Naturally, it wouldn't boot. I took the whole mess of wires and components to the kitchen table and started trying to understand what was going on. I couldn't read the file system on a laptop since it was a Linux file system, so I went looking for something that could help, but instead I found a number of tools that wouldn't work with a USB stick. I didn't want to spend hours trying things out, so I just edited my boot SD card back the way it was before I added the USB stick. The little Pi booted first try with software a year old. Of course this messed up my data logging because things have changed a lot in the last months.

I searched the web for solutions to the read-only-USB-stick and found lots of people that had also encountered the problem, but nothing that would actually solve it.
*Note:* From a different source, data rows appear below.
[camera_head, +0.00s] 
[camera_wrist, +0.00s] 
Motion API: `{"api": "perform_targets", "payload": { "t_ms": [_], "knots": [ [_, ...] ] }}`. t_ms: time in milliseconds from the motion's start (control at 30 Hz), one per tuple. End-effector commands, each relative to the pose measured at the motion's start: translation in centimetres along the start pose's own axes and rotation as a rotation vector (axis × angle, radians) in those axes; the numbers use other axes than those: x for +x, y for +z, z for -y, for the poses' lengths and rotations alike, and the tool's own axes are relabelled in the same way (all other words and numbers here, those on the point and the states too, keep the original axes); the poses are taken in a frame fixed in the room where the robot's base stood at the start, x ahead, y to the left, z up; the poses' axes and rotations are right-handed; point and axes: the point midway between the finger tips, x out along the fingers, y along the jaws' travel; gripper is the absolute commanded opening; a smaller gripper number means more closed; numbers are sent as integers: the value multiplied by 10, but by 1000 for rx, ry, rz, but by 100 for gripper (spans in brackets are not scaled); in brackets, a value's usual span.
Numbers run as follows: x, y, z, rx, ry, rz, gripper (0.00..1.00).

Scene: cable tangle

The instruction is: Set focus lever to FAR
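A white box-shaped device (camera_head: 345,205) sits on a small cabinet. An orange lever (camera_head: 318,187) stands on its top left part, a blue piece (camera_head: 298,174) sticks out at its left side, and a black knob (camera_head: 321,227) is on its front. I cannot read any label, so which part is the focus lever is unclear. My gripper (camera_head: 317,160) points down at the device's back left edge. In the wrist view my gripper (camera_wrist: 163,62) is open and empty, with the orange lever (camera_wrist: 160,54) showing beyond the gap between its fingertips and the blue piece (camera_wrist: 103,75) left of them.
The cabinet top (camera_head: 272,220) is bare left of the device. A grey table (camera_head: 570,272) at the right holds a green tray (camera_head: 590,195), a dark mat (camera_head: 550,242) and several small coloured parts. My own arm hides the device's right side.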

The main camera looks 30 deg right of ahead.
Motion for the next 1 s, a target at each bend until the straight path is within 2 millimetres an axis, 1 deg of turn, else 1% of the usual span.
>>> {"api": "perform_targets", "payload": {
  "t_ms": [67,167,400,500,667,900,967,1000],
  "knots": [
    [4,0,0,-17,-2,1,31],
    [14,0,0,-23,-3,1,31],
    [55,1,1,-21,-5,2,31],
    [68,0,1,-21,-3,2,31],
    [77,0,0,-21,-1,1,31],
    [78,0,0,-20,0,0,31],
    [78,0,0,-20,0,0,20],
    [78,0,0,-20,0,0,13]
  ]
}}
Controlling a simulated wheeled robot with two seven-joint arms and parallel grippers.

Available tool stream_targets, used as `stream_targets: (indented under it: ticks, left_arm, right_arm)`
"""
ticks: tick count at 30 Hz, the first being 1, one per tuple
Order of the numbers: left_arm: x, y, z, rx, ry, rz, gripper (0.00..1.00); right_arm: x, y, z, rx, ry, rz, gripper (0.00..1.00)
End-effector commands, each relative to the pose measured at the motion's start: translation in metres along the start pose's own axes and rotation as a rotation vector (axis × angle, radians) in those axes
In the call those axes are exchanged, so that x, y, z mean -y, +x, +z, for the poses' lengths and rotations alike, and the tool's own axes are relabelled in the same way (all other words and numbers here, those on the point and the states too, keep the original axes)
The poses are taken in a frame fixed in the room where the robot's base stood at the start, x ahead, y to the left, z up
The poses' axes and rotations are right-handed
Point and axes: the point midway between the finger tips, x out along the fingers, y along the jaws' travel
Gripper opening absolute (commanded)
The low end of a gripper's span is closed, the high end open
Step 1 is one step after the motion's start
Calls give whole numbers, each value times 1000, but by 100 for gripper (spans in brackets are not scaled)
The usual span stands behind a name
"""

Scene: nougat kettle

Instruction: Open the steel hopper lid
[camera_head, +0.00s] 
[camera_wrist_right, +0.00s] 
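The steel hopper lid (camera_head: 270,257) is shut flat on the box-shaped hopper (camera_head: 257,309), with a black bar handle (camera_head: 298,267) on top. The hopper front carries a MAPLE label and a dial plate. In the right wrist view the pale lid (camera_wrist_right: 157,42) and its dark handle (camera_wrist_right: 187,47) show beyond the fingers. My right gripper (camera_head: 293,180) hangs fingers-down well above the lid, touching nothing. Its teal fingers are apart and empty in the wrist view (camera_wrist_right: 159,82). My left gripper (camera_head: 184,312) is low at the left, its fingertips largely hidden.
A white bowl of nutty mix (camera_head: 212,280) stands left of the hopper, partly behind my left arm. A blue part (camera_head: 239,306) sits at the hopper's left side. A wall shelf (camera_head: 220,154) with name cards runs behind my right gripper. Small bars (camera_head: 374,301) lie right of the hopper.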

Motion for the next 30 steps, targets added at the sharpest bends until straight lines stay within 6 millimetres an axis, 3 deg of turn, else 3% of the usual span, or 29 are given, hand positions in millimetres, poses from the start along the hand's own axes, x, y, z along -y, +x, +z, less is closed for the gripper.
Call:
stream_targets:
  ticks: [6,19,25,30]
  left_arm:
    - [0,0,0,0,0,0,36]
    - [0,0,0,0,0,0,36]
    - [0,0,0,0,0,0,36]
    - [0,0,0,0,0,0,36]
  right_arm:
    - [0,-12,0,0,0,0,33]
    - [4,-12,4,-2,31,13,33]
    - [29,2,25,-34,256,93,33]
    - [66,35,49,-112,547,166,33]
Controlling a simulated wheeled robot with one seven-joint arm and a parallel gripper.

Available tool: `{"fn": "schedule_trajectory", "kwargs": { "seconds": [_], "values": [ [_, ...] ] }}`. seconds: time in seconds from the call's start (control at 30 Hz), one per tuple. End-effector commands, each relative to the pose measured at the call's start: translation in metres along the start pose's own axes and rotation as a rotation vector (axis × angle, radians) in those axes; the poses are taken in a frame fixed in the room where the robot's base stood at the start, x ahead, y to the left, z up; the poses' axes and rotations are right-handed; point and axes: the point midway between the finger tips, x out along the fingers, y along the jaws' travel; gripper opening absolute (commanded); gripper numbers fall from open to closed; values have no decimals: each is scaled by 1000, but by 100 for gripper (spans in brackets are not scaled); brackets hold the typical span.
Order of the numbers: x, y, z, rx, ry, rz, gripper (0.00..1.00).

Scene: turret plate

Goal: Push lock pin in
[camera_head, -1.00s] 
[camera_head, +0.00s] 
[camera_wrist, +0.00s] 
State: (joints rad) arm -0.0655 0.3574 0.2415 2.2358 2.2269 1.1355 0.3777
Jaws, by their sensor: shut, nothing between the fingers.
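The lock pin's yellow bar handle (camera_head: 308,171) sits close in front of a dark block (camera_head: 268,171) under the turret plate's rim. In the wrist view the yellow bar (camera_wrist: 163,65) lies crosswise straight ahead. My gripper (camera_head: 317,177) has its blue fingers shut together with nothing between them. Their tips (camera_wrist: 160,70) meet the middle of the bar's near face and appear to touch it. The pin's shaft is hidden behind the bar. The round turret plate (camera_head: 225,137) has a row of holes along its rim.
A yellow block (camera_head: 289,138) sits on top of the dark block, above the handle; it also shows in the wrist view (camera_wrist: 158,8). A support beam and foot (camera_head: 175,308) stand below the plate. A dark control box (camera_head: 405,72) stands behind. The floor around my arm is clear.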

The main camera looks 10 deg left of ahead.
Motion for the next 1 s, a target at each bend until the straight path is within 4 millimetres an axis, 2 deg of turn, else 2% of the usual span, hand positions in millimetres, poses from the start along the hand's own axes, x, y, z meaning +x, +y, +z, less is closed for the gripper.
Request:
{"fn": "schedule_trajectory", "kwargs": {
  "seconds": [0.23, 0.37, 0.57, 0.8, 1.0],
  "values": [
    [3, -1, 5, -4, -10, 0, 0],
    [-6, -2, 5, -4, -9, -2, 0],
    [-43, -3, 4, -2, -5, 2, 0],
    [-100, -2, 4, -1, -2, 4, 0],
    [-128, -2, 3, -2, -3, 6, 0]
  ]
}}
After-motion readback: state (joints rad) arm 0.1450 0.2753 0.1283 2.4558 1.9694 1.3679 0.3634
Time to look at my backups...I didn't have any! Yep, I relied on the stick to keep working and my source repositories on GitHub as my backup plan.

Fine, I'll just rebuild it. The problem was that I no longer had my source repository on the Pi, it was gone with the USB stick. If I had been coherent while the Pi was running read only, I could have just copied it off and gotten on with life. The source was there in GitHub, all I had to do was get it. So, I wiped my really old source directory from the SD card and downloaded a zip file from GitHub and installed it.

Now, I had the source, but the various libraries and packages that I've accumulated over the months weren't there. It became a chore of try something, get the missing stuff, try it again - repeat for each and every process I'd put together and modified over time.

My notes here on the blog were extremely valuable. I kept going back to see what I did in a particular instance which gave me clues to what I needed to add and modify. As I stepped through things, I even noticed a couple of bugs that hadn't given me problems before. Basically, I recreated my house controller from notes on this blog. But, my configuration file 'houserc' was a total loss and I built it up from scratch one line at a time, rediscovering the various entries I needed as processes printed error messages. I can't put that one on GitHub, it has the keys and passwords used for all the cloud servers. Eventually though, the pieces came together and everything started working again.

I managed to recreate my source repository so I could get back in sync with GitHub and update the minor changes I made to the code. That turned out to relatively easy. My objections to GitHub from the past seem really silly now. You folk should consider using it.

The USB stick is a total loss. I can't format it because it's read only, and I can't read it on a laptop because I can't format it back to DOS. Guess I'll take it apart and see what's in there.

So, did I learn anything? I learned not to trust USB sticks, they just aren't meant to be the primary device on a system. How about making backups more often? Well, I'm backed up now, but when life starts interfering, I'm sure I'll get lax about it. Automate the backup process? There's a possibility, but it costs money in the form of somewhere to back it up to, and time rotating the backups so they stay relevant. There's no really good solution, just a bunch of compromises.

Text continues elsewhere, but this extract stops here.